Pela experiência que tenho numa agência global presente em Portugal, Espanha, Bruxelas e na América Latina, tenho acompanhado de perto a evolução destas matérias. Em Bruxelas existe um registo de interesses consolidado, embora os debates sobre fiscalização e conflitos de interesse se mantenham muito vivos; em Espanha, o processo legislativo deu passos claros nos últimos anos e, em 2024-2025, surgiram propostas para um regime nacional mais estruturado, com desafios práticos de implementação a nível regional; e na América Latina o progresso é heterogéneo. Há países que já avançaram com registos e estudos, nomeadamente Chile e México, enquanto outros estão agora a iniciar reformas.
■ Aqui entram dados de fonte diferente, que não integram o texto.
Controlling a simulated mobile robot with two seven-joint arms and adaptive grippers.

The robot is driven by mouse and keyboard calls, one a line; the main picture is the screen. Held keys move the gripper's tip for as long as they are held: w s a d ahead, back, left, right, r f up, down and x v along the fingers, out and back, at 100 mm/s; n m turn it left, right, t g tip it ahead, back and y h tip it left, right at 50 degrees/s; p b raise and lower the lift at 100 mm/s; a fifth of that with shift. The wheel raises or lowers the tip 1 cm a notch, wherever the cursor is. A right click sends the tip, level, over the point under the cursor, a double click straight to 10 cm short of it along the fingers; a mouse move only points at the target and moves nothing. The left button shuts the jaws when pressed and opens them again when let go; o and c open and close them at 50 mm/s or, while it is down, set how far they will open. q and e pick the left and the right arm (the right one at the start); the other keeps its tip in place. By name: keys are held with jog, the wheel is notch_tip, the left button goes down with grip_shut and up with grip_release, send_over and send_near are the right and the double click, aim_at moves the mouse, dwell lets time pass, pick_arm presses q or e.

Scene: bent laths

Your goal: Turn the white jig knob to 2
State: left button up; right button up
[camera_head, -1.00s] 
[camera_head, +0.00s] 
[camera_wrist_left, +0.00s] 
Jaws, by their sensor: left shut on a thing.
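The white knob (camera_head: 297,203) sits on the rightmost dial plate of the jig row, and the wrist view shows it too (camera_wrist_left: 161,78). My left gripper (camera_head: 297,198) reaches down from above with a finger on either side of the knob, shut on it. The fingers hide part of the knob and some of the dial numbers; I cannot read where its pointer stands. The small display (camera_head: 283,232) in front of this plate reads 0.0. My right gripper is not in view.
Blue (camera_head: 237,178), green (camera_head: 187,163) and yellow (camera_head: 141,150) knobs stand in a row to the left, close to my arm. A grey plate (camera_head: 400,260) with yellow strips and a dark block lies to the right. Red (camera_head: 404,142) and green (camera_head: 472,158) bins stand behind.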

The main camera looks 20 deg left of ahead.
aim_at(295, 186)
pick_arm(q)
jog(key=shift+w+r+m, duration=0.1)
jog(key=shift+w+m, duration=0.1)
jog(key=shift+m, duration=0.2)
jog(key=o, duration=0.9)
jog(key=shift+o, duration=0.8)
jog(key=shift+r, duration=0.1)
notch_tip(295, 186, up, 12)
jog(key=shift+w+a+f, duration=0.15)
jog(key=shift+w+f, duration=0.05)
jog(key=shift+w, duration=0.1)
É também altura de desmistificar o termo. “Lobbying” não é sinónimo de tráfico de influências. Quando regulado, é uma ferramenta legítima de participação democrática. Permite que empresas, associações, sindicatos e organizações da sociedade civil partilhem conhecimento com os decisores públicos e contribuam para políticas mais informadas. O problema nunca foi o diálogo entre o poder político e os interesses privados, mas a falta de regras claras sobre como esse diálogo ocorre.
Uma lei eficaz deverá ser igual para todos. Empresas, ONGs, sindicatos, ex-governantes e consultoras devem estar sujeitos às mesmas regras. A transparência não se mede por intenções, mede-se por práticas. Sempre que há exceções, abre-se espaço para zonas cinzentas e desigualdades de acesso. E quando os cidadãos não sabem quem influencia as decisões públicas, a confiança quebra-se.
A regulação do lobbying não é apenas uma questão ética, é também económica. Um sistema transparente e previsível cria um ambiente de negócios mais estável, e garante às pequenas e médias empresas condições mais justas para competir. A previsibilidade institucional é, hoje, um fator de competitividade tão importante como a fiscalidade ou a inovação.
Existem exemplos que Portugal pode seguir. O registo público de lobistas e a chamada “pegada legislativa” que documenta as interações entre decisores e representantes de interesses são instrumentos, simples e eficazes, para garantir responsabilidade e transparência. O país tem agora uma janela de oportunidade. O Governo e a Assembleia da República devem agir com coragem e não deixar que o tema volte a ser adiado. Regular o lobbying
não é criar privilégios, é garantir igualdade. Não é limitar o diálogo, é dar-lhe luz. A transparência não é um obstáculo à política, é a sua melhor defesa.
Aprovar uma lei de lobbying é investir na integridade das instituições e na maturidade democrática do país. É um passo em frente e, desta vez, é urgente que seja dado.